Даже единственная ложка лжи в бочке правды уже заставляет с недоверием принюхиваться к каждой новой порции, а если лжи больше половины… Ведь если взять список нобелевских лауреатов за тот период, по которому история уже вынесла свой приговор – скажем, до шестидесятых годов ХХ века, – то классиков среди них окажется не более трети. А если обратиться, так сказать, к истокам, к генотипу, рассмотреть, скажем, параллельный ряд литераторов и физиков из первой великолепной семерки…

У физиков каждое имя звенит бронзой: Рентген, Лоренц – Зееман, Беккерель – Пьер, Мария Кюри, Рэлей, Ленард, Дж. Дж. Томсон, Майкельсон.

А у литераторов – Сюлли-Прюдом, Моммзен, Бьернсон, Хосе Эчегарай-и-Эйсагирре, Сенкевич, Кардуччи, Киплинг, – если не считать Киплинга, эхо отзывается куда менее звонкое…

Зато звон монет толпа слышит более чем отчетливо: не может же быть, чтоб такое бабло давали за фуфло!.. Может, может, дорогие наивные товарищи, у нас уже давно все то же, что и у вас.

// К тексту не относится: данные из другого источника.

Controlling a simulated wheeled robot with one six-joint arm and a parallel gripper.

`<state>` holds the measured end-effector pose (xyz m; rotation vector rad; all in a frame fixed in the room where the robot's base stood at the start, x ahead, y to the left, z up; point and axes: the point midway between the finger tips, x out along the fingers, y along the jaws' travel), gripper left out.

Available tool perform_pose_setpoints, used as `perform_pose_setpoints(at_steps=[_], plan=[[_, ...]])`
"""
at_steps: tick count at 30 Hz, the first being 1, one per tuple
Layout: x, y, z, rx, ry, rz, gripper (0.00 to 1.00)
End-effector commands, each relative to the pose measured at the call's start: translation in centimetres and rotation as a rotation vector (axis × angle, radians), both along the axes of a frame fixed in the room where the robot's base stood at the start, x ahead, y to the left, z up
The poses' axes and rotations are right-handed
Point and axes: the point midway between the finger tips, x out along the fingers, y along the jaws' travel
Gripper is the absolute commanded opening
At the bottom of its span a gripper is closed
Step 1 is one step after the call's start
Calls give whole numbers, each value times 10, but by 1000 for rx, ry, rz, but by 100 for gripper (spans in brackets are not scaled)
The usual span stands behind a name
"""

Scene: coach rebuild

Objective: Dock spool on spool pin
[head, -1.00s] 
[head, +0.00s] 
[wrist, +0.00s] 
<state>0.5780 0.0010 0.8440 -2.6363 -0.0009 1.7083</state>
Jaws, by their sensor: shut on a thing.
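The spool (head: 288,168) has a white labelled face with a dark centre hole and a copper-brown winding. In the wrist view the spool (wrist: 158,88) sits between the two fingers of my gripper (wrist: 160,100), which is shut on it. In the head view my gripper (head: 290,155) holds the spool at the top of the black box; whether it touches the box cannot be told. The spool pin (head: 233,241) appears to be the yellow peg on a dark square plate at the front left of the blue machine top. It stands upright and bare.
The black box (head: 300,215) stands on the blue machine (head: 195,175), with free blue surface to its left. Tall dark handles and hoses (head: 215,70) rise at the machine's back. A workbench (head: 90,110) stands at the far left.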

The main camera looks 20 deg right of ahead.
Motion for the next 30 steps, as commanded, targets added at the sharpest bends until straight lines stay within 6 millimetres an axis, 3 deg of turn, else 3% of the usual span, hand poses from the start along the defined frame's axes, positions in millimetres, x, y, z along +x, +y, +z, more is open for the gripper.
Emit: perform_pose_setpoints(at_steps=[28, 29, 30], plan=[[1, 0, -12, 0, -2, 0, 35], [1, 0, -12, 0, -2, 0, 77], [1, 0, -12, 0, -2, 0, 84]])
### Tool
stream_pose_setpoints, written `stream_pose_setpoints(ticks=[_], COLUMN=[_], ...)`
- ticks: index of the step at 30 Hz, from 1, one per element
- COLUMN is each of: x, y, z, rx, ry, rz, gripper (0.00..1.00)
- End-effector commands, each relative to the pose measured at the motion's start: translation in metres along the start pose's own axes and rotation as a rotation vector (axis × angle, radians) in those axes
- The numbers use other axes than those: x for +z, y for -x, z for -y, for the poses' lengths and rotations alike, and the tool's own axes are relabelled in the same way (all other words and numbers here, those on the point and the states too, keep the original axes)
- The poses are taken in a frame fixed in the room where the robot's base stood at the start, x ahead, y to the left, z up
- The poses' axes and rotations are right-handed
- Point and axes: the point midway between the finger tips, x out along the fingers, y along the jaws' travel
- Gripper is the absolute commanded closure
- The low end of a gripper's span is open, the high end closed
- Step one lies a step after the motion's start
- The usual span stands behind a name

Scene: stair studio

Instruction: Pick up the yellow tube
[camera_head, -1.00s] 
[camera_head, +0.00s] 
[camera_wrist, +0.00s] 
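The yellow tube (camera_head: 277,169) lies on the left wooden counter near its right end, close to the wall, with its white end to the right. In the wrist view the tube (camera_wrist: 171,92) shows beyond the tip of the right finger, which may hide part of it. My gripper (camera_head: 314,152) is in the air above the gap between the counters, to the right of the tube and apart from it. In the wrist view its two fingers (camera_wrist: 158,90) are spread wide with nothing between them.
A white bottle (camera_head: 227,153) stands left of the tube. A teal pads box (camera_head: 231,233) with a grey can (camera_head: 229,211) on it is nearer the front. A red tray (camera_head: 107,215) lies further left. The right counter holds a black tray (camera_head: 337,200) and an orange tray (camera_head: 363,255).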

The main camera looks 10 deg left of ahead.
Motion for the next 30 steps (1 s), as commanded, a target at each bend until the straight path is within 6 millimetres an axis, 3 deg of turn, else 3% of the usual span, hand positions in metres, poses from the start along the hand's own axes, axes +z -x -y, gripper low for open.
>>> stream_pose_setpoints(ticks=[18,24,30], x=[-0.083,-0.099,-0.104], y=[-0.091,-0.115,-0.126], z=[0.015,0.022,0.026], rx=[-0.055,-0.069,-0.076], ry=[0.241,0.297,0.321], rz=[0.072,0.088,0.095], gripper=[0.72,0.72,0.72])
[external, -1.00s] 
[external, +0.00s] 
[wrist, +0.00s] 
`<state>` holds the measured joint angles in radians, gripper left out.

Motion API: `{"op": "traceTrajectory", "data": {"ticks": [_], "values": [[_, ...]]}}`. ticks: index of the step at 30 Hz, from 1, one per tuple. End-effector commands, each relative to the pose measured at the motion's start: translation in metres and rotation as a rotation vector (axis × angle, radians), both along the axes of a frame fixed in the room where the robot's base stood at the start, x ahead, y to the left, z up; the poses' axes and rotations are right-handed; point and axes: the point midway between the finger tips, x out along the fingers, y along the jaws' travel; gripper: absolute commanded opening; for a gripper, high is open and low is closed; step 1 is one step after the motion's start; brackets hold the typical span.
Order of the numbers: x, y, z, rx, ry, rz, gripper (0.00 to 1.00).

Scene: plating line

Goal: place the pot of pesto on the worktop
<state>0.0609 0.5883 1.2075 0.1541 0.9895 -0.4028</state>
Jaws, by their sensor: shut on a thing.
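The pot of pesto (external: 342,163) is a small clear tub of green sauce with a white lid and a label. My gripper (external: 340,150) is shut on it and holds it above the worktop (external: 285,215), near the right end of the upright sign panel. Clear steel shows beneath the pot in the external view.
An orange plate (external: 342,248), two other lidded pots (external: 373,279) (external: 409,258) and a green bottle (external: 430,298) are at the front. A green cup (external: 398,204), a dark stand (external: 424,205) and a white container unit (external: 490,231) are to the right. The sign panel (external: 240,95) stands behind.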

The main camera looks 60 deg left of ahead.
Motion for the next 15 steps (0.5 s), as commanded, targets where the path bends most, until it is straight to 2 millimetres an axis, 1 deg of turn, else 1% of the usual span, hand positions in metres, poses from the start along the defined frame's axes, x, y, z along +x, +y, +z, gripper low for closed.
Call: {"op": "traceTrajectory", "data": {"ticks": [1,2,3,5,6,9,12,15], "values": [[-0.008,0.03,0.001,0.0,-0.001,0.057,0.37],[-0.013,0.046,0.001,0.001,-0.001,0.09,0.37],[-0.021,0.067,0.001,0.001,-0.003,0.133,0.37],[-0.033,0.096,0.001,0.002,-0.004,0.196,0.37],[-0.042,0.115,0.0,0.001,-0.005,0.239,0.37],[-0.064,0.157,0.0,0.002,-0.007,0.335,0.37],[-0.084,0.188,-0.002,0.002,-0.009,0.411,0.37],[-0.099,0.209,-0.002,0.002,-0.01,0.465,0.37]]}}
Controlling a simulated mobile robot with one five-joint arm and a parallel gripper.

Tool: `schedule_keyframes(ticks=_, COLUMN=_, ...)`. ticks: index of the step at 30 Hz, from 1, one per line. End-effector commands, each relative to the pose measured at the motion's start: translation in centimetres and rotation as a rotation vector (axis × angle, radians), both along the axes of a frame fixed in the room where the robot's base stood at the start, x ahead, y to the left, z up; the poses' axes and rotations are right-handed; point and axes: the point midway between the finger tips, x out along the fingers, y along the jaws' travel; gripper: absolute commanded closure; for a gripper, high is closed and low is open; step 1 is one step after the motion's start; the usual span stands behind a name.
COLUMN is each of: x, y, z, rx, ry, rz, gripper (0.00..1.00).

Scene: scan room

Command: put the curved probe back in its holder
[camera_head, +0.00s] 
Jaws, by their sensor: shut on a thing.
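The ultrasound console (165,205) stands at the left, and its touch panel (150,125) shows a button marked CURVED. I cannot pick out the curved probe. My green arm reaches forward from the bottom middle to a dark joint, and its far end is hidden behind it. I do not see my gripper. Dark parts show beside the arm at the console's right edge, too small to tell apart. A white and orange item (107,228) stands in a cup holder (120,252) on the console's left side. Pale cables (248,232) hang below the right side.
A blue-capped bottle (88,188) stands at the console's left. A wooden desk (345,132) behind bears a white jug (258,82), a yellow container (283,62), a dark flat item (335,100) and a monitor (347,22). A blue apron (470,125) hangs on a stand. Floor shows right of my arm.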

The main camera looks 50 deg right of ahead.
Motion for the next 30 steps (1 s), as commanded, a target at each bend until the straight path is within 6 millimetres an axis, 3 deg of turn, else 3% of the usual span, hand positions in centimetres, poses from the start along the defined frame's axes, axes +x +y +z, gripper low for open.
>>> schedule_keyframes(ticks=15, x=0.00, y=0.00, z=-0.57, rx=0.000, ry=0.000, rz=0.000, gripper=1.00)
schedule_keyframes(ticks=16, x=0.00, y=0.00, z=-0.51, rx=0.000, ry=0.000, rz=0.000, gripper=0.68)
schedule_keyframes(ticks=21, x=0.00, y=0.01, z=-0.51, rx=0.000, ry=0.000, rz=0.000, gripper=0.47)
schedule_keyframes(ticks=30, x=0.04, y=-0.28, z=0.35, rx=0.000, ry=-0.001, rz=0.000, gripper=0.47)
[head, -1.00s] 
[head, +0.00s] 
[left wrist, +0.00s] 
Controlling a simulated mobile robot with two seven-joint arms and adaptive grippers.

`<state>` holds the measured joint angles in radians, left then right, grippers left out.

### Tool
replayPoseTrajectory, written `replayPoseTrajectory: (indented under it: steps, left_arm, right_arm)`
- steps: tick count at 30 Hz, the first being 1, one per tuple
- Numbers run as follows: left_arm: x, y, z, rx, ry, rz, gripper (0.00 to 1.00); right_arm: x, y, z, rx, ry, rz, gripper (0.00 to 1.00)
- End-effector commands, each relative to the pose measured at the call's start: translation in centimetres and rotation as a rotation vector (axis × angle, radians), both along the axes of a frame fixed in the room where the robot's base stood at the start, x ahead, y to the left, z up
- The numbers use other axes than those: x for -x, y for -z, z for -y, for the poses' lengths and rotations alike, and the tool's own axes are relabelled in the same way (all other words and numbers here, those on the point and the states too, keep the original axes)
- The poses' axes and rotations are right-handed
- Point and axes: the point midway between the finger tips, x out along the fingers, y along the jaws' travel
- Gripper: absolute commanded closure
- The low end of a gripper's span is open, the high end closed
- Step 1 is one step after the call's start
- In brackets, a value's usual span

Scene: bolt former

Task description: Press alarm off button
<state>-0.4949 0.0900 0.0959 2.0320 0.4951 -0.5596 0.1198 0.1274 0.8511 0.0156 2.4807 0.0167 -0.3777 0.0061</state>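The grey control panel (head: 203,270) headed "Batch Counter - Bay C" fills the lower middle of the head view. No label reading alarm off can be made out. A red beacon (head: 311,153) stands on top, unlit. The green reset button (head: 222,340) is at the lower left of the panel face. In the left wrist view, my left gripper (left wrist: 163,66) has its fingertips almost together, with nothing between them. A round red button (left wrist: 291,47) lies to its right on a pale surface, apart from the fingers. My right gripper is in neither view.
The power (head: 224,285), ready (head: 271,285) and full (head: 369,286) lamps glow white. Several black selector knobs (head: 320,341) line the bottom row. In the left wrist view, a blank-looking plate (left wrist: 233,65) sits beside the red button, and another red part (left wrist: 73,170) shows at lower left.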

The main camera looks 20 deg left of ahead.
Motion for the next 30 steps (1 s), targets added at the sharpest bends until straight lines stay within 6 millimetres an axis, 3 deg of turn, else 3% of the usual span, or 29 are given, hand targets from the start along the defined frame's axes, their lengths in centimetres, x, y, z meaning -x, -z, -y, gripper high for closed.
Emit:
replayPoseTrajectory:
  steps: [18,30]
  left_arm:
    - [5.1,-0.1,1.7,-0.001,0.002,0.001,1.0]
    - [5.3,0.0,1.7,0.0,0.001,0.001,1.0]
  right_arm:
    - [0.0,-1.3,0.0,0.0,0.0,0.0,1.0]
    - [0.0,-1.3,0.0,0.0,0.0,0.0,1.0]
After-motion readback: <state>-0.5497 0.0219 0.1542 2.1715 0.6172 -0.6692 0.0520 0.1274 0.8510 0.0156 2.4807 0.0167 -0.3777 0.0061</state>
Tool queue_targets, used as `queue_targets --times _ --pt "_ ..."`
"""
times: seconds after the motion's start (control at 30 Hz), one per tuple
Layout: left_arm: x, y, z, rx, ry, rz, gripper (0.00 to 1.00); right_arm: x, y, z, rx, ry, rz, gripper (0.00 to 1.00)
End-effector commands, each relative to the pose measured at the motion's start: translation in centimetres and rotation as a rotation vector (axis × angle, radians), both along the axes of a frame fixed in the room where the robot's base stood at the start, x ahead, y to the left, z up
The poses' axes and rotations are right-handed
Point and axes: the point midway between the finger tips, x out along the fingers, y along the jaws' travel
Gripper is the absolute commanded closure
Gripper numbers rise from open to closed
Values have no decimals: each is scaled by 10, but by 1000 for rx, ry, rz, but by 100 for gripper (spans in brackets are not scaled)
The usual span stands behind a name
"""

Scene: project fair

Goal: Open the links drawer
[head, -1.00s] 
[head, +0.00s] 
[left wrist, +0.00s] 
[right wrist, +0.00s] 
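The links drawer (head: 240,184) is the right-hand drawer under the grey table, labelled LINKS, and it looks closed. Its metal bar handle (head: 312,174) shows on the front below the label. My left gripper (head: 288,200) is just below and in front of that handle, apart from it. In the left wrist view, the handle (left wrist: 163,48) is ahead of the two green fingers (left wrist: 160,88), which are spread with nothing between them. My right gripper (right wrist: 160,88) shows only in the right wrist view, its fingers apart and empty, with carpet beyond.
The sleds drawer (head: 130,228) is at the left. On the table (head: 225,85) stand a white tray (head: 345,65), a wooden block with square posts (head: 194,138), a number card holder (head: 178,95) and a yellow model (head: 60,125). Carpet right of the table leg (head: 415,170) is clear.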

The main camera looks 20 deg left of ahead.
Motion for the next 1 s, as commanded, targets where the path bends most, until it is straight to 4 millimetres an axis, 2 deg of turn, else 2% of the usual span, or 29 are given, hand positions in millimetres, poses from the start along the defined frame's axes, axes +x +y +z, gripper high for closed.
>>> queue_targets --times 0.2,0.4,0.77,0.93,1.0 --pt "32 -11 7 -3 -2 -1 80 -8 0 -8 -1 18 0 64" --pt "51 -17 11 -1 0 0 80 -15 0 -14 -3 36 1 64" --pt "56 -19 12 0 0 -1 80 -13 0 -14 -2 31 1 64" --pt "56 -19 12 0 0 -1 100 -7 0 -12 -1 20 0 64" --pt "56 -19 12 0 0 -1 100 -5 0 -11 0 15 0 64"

В списке первых нобелевских лауреатов блистательно отсутствуют Марк Твен, Золя, Чехов, Стриндберг, Ибсен, Толстой. Естественно, со всех сторон выдвигавшийся и каждый раз отвергаемый высоким собранием анонимов. Однако лишь по истечении полувекового срока давности (вот пример истинной прозрачности!) военная тайна обсуждения кандидатуры величайшего писателя всех времен и народов была приоткрыта. Не могу удержаться, чтобы не пересказать фрагмент статьи Абрама Блоха «Несостоявшиеся Нобелевские премии в русской литературе» («Всемирное слово», № 15, 2002). Синклит или там ареопаг, возглавляемый Карлом Давидом Вирсеном (хороша перекличка: Лев Толстой – Карл Давид Вирсен, это еще покруче, чем восьмая нобелевская пара Резерфорд – Эйкен!), требовал от претендентов «высокого и здорового идеализма», а у Толстого все время не хватало то здоровья, то высоты: «насколько, в сущности, здоров идеализм писателя, когда в его особенно великолепном произведении «Война и мир» слепой случай играет столь значительную роль в известных исторических событиях, когда в «Крейцеровой сонате» осуждается близость между супругами и когда во многих его произведениях отвергается не только церковь, но и государство, даже право на частную собственность, которой он сам столь непоследовательно пользуется, когда оспаривается право народа и индивида на самозащиту».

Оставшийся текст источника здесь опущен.